I’m liking Rigoberto Uran. The Colombian was right there with Froome and Aru every time things got toasty on Sunday’s climbs when he won that emotional and machismo 53 x 11- from a slow start - sprint.
Uran’s no ordinary racing cyclist, he’s a complete racer – more on that. His father was victim to the paramilitary wars of the time, and the 14-year old boy had to grow up fast to learn to take care of the family. Uran was pro by 16 and after a start as a championship track racer – he’s happy at high-speeds so Sunday’s sprint was no fluke - was fast-tracked to Italy a couple of years later.
Uran’s been on the biggest teams: Caisse d'Épargne (Movistar today), Sky and Quickstep and his results show it. He’s picked up an Olympic Silver in the Road Race, twice second in the Giro, top placings in Classics and time trials. He’s what the French would call a “Client” – very dangerous on so many levels – sprinting, team and individual time trial, mountains, Classics, Grand Tours, the works. There are not that many racers out there with that full of a toolbox nor that much diverse and excellent team experience – he’s got an enormous knowledge.
The other interesting point about Uran is that Quintana’s rise sucked all of the media attention away from Uran’s excellent career.

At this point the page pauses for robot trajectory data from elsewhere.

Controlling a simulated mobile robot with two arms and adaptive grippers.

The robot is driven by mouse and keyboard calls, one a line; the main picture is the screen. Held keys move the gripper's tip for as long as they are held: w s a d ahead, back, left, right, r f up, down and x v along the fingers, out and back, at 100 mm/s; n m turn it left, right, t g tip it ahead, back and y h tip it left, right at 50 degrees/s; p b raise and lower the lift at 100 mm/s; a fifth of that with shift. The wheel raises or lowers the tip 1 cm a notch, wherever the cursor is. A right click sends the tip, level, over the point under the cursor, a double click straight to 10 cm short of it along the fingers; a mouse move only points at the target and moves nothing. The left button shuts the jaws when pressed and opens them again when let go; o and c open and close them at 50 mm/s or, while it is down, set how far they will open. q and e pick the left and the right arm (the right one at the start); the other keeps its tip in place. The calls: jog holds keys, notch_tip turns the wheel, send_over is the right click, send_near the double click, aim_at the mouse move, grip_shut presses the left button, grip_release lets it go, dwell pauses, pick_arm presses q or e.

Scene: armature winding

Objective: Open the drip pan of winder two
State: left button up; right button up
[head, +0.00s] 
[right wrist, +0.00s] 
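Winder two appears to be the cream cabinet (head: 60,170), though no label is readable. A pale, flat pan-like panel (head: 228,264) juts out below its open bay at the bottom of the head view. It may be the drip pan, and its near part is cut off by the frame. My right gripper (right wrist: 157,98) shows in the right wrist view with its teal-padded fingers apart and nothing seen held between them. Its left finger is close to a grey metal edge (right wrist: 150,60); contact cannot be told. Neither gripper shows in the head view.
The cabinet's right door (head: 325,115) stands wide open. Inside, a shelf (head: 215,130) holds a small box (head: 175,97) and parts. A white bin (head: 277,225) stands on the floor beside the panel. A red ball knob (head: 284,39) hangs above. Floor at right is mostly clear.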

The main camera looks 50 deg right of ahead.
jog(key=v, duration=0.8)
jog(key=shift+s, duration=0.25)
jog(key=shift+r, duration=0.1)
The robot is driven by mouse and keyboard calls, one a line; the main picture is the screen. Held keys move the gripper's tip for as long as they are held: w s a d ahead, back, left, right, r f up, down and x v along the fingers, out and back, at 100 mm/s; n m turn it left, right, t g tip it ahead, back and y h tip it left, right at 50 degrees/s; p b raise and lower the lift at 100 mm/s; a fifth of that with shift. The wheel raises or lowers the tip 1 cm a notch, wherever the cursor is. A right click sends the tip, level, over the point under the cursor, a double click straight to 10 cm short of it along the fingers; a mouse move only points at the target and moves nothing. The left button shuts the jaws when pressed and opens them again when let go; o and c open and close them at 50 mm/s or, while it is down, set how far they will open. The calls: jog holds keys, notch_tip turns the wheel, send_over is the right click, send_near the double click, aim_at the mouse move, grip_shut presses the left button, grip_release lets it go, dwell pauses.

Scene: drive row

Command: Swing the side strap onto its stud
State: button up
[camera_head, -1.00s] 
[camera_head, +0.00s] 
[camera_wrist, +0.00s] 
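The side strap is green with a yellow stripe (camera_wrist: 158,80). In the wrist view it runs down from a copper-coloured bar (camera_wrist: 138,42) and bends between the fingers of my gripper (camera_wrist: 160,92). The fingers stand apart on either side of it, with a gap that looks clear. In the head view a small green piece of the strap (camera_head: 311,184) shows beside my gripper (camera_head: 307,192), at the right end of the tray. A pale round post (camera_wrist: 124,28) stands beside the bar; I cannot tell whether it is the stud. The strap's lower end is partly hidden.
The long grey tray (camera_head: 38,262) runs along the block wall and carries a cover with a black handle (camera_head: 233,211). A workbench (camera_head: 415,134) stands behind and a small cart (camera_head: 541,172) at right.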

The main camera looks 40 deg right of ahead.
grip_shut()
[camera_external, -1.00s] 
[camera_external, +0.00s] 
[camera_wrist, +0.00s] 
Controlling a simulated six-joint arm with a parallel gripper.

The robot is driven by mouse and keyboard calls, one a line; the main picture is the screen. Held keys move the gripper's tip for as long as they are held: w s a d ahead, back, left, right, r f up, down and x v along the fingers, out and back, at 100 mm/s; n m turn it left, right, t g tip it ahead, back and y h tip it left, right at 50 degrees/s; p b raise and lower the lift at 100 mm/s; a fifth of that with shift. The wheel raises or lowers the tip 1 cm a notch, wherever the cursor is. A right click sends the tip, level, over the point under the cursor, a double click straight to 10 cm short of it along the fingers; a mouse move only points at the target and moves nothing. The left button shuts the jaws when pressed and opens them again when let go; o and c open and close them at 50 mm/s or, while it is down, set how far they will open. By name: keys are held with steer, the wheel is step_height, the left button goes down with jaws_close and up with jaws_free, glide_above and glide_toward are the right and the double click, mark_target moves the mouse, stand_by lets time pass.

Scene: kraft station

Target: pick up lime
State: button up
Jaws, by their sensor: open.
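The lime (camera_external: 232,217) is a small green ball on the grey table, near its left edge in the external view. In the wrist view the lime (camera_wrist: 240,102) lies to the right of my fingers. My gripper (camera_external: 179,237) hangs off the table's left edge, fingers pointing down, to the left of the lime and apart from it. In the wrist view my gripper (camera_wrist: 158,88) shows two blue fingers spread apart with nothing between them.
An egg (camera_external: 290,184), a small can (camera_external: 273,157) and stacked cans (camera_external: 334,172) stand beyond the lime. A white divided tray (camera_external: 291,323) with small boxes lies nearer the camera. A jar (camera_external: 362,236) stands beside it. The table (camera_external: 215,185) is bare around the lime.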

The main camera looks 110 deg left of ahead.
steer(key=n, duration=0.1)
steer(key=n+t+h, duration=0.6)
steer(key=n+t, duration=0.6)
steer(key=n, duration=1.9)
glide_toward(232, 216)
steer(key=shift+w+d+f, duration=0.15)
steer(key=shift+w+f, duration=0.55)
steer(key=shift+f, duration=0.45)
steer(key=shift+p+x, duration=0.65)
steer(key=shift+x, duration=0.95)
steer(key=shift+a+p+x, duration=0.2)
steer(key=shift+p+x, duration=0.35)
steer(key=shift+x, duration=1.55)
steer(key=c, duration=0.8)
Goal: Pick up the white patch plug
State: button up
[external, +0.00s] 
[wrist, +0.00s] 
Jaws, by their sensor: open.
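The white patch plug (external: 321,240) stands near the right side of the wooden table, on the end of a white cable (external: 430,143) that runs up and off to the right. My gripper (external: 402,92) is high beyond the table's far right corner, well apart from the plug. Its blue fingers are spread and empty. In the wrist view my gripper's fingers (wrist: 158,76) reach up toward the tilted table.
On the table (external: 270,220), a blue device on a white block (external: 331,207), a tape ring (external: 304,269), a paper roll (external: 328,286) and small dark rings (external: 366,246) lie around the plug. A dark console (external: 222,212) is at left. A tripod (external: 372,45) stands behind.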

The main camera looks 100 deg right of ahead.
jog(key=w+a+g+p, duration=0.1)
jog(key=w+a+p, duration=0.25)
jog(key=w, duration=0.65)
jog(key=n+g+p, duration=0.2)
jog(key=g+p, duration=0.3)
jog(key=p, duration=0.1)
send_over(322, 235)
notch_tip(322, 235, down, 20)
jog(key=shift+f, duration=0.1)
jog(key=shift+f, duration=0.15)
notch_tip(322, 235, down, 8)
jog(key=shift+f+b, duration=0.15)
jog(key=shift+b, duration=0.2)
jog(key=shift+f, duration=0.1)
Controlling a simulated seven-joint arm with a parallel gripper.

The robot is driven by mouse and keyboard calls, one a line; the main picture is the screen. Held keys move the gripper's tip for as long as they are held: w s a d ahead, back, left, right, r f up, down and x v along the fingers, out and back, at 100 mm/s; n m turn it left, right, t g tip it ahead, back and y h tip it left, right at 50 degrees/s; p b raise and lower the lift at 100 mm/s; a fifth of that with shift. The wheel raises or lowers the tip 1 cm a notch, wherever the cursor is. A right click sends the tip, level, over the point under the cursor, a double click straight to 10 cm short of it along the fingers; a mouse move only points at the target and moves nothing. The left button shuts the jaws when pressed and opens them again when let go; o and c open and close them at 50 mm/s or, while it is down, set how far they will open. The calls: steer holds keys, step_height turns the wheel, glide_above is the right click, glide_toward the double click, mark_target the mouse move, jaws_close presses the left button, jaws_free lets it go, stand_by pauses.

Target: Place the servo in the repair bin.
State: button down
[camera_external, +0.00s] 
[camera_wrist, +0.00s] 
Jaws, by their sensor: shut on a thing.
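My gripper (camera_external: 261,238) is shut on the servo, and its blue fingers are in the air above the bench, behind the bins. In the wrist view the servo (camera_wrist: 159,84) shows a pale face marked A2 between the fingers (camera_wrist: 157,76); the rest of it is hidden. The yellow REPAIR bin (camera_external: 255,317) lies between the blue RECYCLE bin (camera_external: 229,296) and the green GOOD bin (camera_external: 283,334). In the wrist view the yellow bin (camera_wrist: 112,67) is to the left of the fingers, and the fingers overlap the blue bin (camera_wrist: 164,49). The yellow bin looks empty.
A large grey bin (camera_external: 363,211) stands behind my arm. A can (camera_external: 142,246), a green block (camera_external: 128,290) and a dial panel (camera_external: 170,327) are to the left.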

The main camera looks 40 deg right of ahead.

He must be incredibly motivated to grab this chance to regain his place at the top of the Colombian pile.
Cannondale-Drapec needs to pull itself together before this week’s two Pyrenees stages, especially Talansky and Rolland. The races will be wild and the Colombian needs and deserves their support. Aru has Fuglsang, Bardet has Latour and Vuillermoz, and Froome of course has Landa. Nieve and Henao plus his flatland monsters and the one-man-army Kwiakowski.
Martin and Uran seem the most isolated of the favorites – perhaps there’s an alliance that can be formed? Look for that this week.